_Written request:_ In the entries below, the lines from the one with "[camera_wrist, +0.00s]" through the one with "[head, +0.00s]" are to be copied exactly; both ends count.

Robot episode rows

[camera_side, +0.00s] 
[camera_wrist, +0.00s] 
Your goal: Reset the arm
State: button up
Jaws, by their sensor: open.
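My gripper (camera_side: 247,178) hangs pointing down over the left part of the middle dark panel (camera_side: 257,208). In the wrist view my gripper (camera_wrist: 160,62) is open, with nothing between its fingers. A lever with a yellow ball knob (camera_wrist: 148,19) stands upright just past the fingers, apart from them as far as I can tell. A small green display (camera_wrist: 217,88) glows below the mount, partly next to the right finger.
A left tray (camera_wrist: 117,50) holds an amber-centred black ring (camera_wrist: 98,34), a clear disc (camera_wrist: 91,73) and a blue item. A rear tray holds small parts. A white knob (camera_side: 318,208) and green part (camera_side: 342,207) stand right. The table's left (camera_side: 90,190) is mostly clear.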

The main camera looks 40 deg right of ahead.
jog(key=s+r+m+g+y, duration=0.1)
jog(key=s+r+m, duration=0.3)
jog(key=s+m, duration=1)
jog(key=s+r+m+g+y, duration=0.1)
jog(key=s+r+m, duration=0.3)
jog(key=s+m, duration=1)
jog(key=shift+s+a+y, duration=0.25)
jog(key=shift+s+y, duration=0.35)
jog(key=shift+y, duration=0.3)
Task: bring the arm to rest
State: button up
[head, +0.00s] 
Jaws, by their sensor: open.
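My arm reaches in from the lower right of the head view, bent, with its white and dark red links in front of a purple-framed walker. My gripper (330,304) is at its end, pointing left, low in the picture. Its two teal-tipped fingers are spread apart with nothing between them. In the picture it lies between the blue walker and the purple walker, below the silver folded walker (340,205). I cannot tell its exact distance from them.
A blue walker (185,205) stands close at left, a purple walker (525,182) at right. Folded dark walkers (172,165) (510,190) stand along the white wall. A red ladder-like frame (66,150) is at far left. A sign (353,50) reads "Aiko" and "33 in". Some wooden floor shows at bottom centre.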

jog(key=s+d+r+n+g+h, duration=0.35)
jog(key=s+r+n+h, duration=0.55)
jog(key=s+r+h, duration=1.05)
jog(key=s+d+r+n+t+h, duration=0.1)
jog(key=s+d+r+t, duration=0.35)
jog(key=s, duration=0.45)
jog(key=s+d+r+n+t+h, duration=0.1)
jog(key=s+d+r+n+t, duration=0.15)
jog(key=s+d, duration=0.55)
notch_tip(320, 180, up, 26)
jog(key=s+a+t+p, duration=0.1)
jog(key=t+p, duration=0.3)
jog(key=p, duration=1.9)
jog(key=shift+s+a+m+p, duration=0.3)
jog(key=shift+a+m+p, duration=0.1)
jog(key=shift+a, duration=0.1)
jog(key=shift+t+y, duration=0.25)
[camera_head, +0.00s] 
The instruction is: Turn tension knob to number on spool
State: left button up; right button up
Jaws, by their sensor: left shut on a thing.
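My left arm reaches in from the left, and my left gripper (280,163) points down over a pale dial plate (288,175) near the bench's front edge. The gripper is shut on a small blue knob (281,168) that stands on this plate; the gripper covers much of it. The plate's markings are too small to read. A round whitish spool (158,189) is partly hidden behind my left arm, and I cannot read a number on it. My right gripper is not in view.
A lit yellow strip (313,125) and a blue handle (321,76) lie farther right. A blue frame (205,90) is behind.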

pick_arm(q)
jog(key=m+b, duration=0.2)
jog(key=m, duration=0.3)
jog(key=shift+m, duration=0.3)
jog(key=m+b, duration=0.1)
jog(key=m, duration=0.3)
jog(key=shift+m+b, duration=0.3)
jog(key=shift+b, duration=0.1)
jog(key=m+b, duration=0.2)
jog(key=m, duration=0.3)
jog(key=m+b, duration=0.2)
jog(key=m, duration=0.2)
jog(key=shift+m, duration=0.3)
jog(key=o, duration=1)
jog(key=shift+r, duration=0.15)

_Solution to this task:_
[camera_wrist, +0.00s] 
Your goal: Reset the arm
State: button up
Jaws, by their sensor: open.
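My gripper (camera_side: 247,178) hangs pointing down over the left part of the middle dark panel (camera_side: 257,208). In the wrist view my gripper (camera_wrist: 160,62) is open, with nothing between its fingers. A lever with a yellow ball knob (camera_wrist: 148,19) stands upright just past the fingers, apart from them as far as I can tell. A small green display (camera_wrist: 217,88) glows below the mount, partly next to the right finger.
A left tray (camera_wrist: 117,50) holds an amber-centred black ring (camera_wrist: 98,34), a clear disc (camera_wrist: 91,73) and a blue item. A rear tray holds small parts. A white knob (camera_side: 318,208) and green part (camera_side: 342,207) stand right. The table's left (camera_side: 90,190) is mostly clear.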

The main camera looks 40 deg right of ahead.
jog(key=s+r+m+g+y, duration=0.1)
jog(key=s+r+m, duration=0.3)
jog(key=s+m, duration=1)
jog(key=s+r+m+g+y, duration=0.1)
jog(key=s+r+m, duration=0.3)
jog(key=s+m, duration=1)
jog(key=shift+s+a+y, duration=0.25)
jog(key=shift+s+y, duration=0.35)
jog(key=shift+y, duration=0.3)
Task: bring the arm to rest
State: button up
[head, +0.00s] 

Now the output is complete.